As is evident from Fig. 3A, the T_c of the FeSe sample has been enhanced from ∼9 K at ambient pressure to ∼39 K under 4.15 GPa (blue). After PQ at 4.15 GPa and 4.2 K, a SC transition with a T_c ∼37 K is detected at ambient pressure (red). To show that the 37 K–T_c is indeed attained by PQ, we heated the sample up to 300 K before cooling it back down to 4.2 K and found that the PQed SC transition at 37 K is annealed away and replaced by its pre-PQed one, although at a higher T_c ∼20 K (orange) rather than ∼9 K, presumably because of an unknown irreversible residual strain effect in the sample (27). Fig. 3B shows that FeSe at 11.27 GPa displays a non-SC transition as expected (blue), as does the PQed sample (red). However, the sample regains its SC transition with a T_c ∼20 K after the PQed phase is annealed off after being heated up to 300 K (orange). To demonstrate the metastability of the PQed SC phases, the SC transition PQed at P_Q = 4.13 GPa and T_Q = 4.2 K upon sequential thermal cycling to higher temperatures is shown in Fig. 3C. The transition smoothly shifts downward and becomes sharper due to possible reduced fluctuations at lower temperature and/or the possible improved strain condition of the sample upon thermal annealing at higher temperatures. The sudden downward shift in the overall SC transition by ∼10 K after heating up to ∼200 K implies that the PQed phase transforms to the pre-PQed FeSe phase (with strain) and is stable up to 200 K. All T_cs of the PQed phases examined at different P_Qs and T_Q = 4.2 K are summarized in Fig. 2 (red circles).

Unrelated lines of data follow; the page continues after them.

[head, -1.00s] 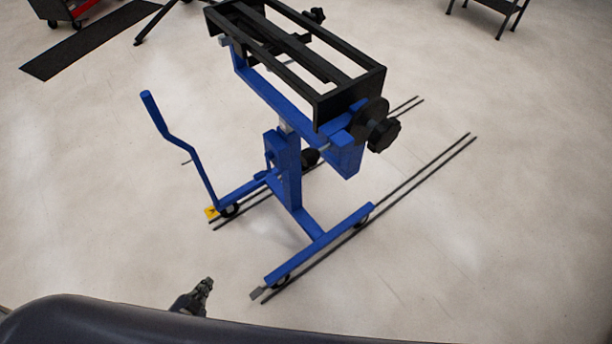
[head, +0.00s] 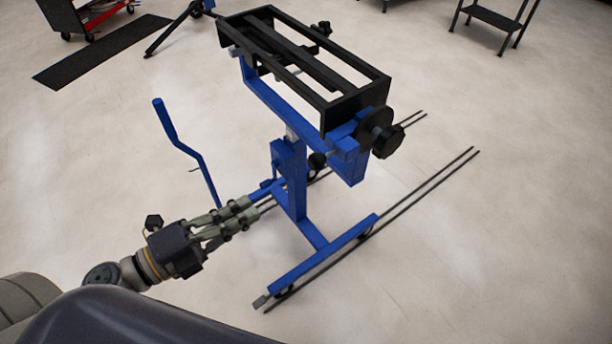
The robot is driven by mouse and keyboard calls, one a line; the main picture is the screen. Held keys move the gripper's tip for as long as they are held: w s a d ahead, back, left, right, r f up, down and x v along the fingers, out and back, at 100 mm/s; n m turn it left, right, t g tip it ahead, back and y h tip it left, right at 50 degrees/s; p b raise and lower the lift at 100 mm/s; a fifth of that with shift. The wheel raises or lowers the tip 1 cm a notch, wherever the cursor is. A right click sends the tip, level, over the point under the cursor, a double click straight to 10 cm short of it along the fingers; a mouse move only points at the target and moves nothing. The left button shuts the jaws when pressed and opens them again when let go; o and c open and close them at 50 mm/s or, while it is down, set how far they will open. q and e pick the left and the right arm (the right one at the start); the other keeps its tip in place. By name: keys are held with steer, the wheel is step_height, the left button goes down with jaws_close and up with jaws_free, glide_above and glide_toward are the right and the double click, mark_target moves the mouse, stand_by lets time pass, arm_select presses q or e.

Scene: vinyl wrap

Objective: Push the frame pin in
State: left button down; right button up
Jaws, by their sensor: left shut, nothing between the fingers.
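A blue wheeled stand (head: 289,180) carries a black rectangular frame (head: 345,105) at its top. A small black round knob (head: 317,160) sits beside the upright column. A larger black knob (head: 387,141) is at the near right end of the frame. I cannot tell for sure which part is the frame pin. My left gripper (head: 250,207) reaches in from the lower left, its fingers shut and empty. In the picture its tips lie just left of the column and cover part of the stand's base. I cannot tell if they touch. My right gripper is not in view.
A blue bent handle (head: 180,143) rises left of the column. Dark floor rails (head: 425,191) run under the stand. A dark mat (head: 100,52), a red cart (head: 85,20) and a step stool (head: 492,22) stand farther back. The floor at right is clear.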

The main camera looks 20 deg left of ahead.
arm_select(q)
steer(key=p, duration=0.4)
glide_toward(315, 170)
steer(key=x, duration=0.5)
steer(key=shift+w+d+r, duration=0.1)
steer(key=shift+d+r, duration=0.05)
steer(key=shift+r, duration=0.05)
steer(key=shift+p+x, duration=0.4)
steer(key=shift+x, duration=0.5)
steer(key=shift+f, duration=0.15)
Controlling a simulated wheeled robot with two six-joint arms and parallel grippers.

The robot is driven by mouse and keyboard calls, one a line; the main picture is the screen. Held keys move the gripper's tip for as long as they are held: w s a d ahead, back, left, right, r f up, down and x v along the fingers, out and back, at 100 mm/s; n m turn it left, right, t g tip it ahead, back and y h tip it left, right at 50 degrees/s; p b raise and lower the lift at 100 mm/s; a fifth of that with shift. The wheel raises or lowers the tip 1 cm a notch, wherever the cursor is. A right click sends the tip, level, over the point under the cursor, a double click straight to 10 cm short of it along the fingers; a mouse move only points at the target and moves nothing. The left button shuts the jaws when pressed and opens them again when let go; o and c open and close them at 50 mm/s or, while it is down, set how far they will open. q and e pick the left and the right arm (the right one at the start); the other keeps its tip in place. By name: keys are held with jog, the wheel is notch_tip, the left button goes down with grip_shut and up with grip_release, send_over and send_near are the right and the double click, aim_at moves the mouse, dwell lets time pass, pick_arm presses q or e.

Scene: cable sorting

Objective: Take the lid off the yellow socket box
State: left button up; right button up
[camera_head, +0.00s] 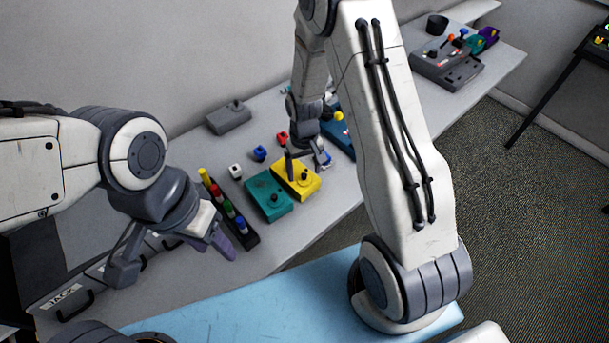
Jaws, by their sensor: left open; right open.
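The yellow socket box (311,190) sits on the grey table, with a lid that carries a dark knob (304,175). My right gripper (307,160) is open and hangs just over the back of the yellow box; one finger is close to the knob. I cannot tell whether it touches the lid. My left gripper (172,255) is open and empty, its fingers wide apart, at the left front of the table, well away from the yellow box.
A teal box (262,188) with a dark knob stands directly left of the yellow one. A rack (249,241) of coloured plugs is further left. White (236,171), blue (260,153) and red (282,137) connectors lie behind. A grey box (228,120) stands at the back.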

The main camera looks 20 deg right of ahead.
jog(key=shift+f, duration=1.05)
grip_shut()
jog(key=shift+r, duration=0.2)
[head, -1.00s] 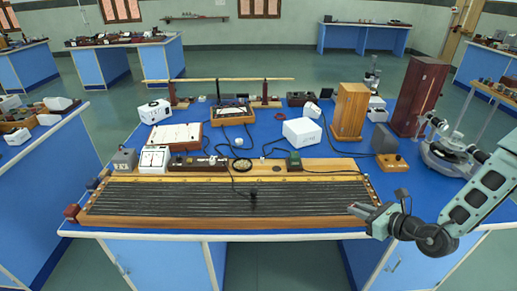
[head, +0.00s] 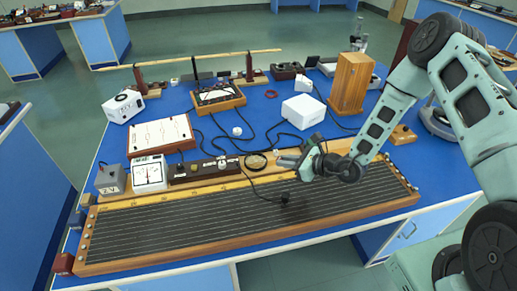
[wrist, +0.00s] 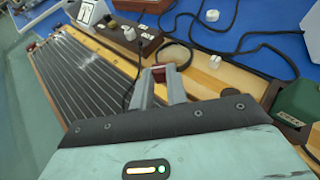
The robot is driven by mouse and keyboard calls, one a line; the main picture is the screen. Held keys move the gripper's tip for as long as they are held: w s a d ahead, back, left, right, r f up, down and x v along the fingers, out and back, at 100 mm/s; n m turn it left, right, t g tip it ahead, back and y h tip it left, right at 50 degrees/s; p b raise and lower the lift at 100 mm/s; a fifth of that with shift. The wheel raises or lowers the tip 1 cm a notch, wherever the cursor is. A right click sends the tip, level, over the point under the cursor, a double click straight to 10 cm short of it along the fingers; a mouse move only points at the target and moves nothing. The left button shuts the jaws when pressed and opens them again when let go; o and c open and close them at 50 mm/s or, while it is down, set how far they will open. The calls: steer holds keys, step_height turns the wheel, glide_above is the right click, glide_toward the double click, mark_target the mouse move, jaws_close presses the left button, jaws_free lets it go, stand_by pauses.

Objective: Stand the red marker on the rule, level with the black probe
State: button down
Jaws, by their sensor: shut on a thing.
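The red marker (wrist: 158,72) shows as a small dark red piece between my fingertips in the wrist view. My gripper (wrist: 160,84) is shut on it; in the head view my gripper (head: 281,157) hangs over the back edge of the wire board. The rule (head: 150,193) is the pale yellow strip along the back of that board, and it runs below the fingertips in the wrist view (wrist: 212,68). The black probe (head: 285,198) stands on the dark wire bed, nearer the front than my gripper. I cannot tell the marker's height above the rule.
A brown box with terminals (head: 205,169) and a white meter (head: 149,173) stand behind the board on the left. A black ring (wrist: 176,54) lies behind the rule. A green box (wrist: 297,100) stands close on the right. Black cables and a white box (head: 303,111) lie behind.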

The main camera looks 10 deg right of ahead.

As mentioned earlier, the PQed phase is metastable, and thus should depend on P_Q and T_Q and detailed electronic and phonon energy spectra of the materials examined. We have therefore repeated the PQ experiments on FeSe by raising only the T_Q to 77 K (Fig. 3 D–F). Fig. 3D shows that the T_c of FeSe before PQ has been enhanced to ∼37 K at 5.22 GPa (blue); upon PQ, a T_c ∼24 K is retained at ambient pressure (green) in contrast to the 37 K when T_Q = 4.2 K, as shown in Fig. 3A; and the transition returns to ∼14 K on cooling after warming to 300 K, showing that the 24 K transition is associated with the PQed phase. Fig. 3E shows that FeSe becomes insulating at 11.12 GPa (blue); the phase is retained at ambient pressure by PQ (green); and the PQed phase remains after heating to 300 K, suggesting that this PQed non-SC phase is stable up to 300 K. The effect of systematic thermal cycling with increasing temperatures on the PQed phase at P_Q = 5.22 GPa and T_Q = 77 K is shown in Fig. 3F. All T_cs of the PQ phases examined at different P_Qs and T_Q = 77 K are also summarized in Fig. 2 (green diamonds). They are all lower than those quenched at various P_Q and T_Q = 4.2 K in general agreement with the competition between the instability of the SC state and thermal excitation.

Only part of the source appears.